Find all lines in the records that include the word "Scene", and copy them out.
--- Start of SOURCE DATA ---
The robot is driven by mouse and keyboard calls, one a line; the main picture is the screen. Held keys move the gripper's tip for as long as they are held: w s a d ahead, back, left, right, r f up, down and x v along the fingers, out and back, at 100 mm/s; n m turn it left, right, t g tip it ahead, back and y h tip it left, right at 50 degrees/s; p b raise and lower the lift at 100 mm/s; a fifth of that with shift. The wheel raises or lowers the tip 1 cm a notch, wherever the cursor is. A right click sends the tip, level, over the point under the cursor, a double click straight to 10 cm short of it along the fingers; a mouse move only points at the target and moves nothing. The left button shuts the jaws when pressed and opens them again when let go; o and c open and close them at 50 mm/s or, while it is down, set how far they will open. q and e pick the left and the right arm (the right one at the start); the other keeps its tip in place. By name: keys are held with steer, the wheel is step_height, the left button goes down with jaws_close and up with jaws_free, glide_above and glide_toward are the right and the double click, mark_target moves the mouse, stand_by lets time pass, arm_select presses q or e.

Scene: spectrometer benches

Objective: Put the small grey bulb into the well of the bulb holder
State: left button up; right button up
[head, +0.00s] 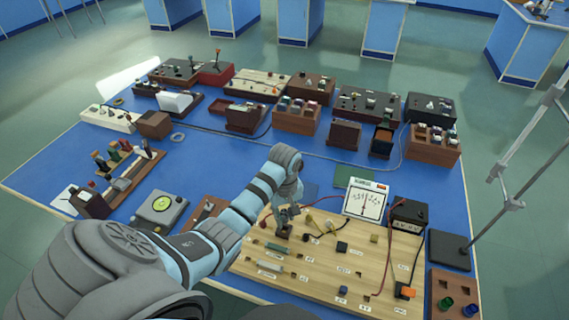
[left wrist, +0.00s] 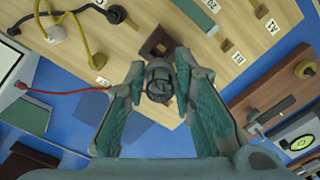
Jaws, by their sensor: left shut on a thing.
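The small grey bulb (left wrist: 160,84) sits between the fingertips of my left gripper (left wrist: 159,70) in the left wrist view. The fingers are shut on it. In the head view my left gripper (head: 288,212) hangs over the wooden board, and the bulb is too small there to tell apart. A dark brown block, which looks like the bulb holder (left wrist: 157,41), lies just beyond the bulb in the left wrist view. It also shows below the gripper in the head view (head: 283,233). My right gripper is not in view.
The wooden board (head: 325,268) carries several small parts, labels and cables. A white meter (head: 366,201) and a black box (head: 409,214) stand at its back right. A stand (head: 449,250) with a tall rod is further right. Many boxes line the back of the blue table.

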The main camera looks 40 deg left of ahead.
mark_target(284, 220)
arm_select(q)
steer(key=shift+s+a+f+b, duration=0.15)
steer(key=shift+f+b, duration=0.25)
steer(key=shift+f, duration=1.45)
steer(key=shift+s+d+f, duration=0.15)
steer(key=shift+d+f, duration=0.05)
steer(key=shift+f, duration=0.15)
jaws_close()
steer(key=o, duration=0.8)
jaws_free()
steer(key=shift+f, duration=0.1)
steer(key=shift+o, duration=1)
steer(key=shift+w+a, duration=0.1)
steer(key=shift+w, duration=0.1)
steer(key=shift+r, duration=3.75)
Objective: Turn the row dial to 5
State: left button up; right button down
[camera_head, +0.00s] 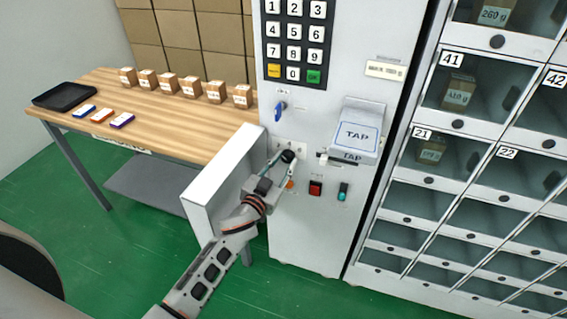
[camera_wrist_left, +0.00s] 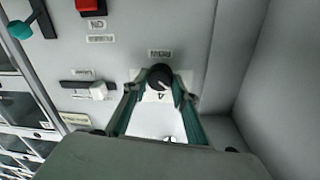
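The row dial (camera_wrist_left: 159,77) is a round black knob with a light pointer mark on the grey machine panel. A label and a digit that looks like 4 sit beside it, upside down in the left wrist view. In the head view the dial (camera_head: 288,156) shows at the tip of my left gripper (camera_head: 287,168). In the left wrist view my left gripper (camera_wrist_left: 157,88) has its green fingers apart, one on each side of the dial. A small gap shows at the left finger; contact at the right one is unclear. My right gripper is not in view.
On the machine are a keypad (camera_head: 294,39), a blue-handled lever (camera_head: 280,110), a TAP reader (camera_head: 357,136), a red button (camera_head: 316,188) and a teal knob (camera_head: 343,191). A white panel (camera_head: 222,180) stands left of the dial. A wooden table (camera_head: 165,110) holds small boxes.

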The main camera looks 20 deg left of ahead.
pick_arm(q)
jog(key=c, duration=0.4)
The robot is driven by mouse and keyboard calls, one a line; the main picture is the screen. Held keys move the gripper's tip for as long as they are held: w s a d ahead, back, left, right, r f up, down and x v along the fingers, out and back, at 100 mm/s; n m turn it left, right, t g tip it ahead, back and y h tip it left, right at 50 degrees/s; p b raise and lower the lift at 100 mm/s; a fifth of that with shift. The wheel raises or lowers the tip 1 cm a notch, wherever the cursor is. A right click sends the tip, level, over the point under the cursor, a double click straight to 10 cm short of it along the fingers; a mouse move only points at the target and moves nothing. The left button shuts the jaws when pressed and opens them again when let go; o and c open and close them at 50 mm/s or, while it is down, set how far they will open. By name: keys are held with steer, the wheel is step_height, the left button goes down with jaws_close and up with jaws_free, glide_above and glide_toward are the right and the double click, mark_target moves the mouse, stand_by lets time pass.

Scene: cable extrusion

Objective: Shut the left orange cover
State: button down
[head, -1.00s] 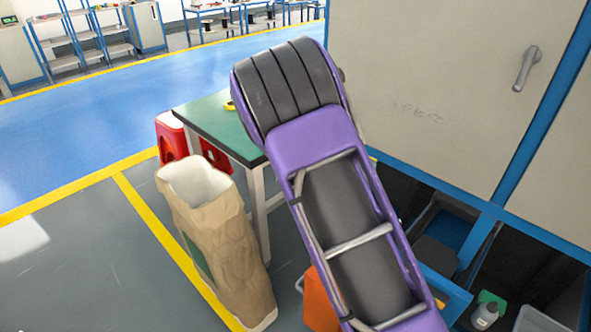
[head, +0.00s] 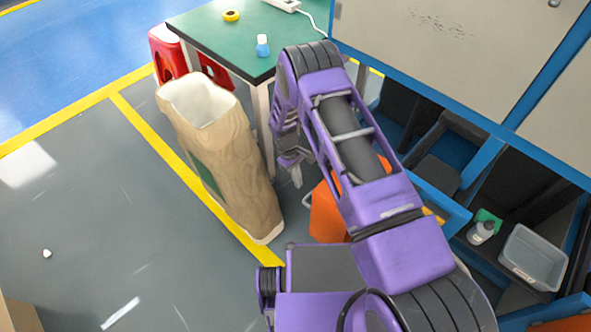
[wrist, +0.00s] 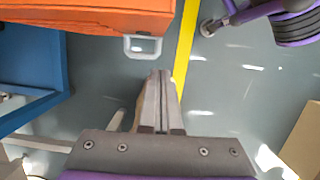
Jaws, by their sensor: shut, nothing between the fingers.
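An orange cover (head: 328,214) stands below and partly behind my arm in the head view, with a light handle (head: 307,199) on its left side. In the wrist view the orange cover (wrist: 95,18) fills the upper left, and its pale loop handle (wrist: 143,46) sticks out from its lower edge. My gripper (wrist: 159,74) is shut and empty, its tips just below the handle in the picture and seemingly apart from it. In the head view my gripper (head: 296,180) points down beside the cover's upper left; my arm hides much of the cover.
A green-topped table (head: 225,38) with a small bottle (head: 263,46) is behind, near red stools (head: 168,52). Blue-framed shelving (head: 455,215) with a grey tray (head: 533,258) is on the right. Open floor lies at left.

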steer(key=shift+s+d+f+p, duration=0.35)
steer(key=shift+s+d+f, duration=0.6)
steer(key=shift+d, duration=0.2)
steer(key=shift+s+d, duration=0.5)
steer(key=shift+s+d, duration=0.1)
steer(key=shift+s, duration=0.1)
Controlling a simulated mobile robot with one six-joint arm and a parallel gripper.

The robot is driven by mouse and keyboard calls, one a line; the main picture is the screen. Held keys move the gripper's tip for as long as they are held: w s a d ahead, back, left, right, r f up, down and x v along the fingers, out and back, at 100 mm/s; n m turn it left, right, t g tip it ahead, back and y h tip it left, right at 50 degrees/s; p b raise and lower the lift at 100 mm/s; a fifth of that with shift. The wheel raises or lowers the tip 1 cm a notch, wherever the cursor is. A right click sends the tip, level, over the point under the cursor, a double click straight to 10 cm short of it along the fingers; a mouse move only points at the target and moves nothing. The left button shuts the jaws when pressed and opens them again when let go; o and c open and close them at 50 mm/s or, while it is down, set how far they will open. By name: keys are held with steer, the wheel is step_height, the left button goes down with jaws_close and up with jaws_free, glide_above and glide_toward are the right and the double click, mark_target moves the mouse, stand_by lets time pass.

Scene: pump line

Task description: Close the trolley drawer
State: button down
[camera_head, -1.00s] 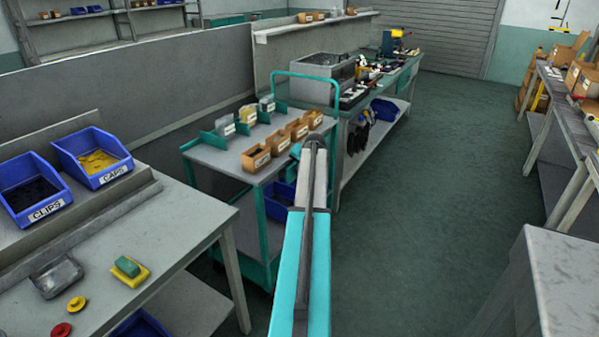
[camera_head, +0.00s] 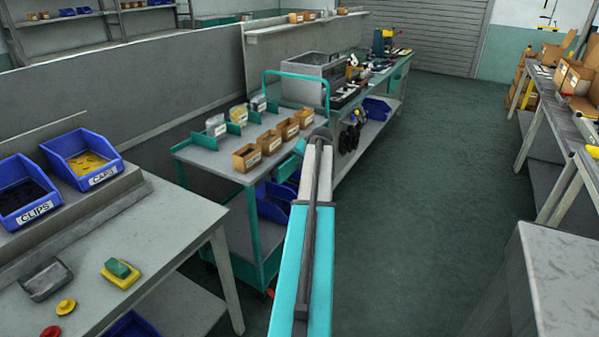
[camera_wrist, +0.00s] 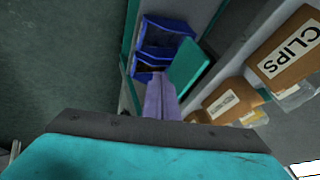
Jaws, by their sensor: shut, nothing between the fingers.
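The trolley (camera_head: 215,160) has a teal frame and a grey top, and stands left of my arm in the head view. A teal panel (camera_wrist: 198,72) below the trolley top in the wrist view looks like the drawer front. How far it stands out I cannot tell.
Brown bins (camera_head: 270,143) stand on the trolley top, and blue bins (camera_wrist: 163,42) sit lower down. A bench with the CLIPS bin (camera_head: 25,195) and CAPS bin (camera_head: 82,160) is at left. Green floor (camera_head: 420,190) is clear to the right. A grey block (camera_head: 560,270) stands front right.

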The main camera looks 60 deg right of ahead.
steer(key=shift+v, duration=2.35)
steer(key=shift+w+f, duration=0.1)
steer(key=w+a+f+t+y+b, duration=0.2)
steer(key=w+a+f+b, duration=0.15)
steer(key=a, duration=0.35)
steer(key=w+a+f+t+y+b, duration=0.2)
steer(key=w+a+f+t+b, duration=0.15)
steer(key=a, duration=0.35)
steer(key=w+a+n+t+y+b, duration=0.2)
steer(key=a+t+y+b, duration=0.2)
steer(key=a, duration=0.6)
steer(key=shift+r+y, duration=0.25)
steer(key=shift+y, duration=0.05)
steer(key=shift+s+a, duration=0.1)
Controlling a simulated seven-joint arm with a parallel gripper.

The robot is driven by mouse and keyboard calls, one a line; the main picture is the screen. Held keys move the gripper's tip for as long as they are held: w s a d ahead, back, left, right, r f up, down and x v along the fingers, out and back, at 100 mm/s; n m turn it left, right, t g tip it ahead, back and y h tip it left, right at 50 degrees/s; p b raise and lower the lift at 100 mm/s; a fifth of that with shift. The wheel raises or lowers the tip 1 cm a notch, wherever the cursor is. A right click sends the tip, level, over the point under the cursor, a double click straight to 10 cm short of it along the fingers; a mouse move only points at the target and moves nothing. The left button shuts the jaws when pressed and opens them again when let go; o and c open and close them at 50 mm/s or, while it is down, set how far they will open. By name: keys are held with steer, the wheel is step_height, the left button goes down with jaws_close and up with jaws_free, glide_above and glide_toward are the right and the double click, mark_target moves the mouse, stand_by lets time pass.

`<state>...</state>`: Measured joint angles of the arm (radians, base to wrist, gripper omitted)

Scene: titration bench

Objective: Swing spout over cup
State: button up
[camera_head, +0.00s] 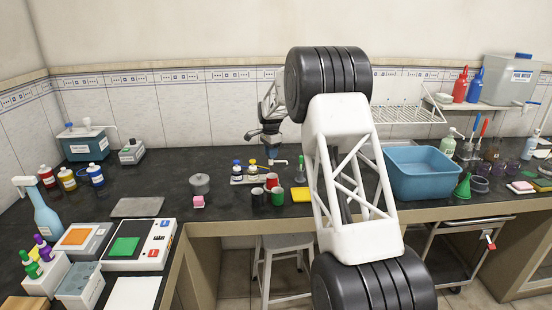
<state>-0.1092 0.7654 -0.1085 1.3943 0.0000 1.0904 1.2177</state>
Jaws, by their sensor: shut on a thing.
--- End of SOURCE DATA ---
=== SOLUTION FOR THIS PROBLEM ===
Scene: spectrometer benches
Scene: cable extrusion
Scene: pump line
Scene: titration bench

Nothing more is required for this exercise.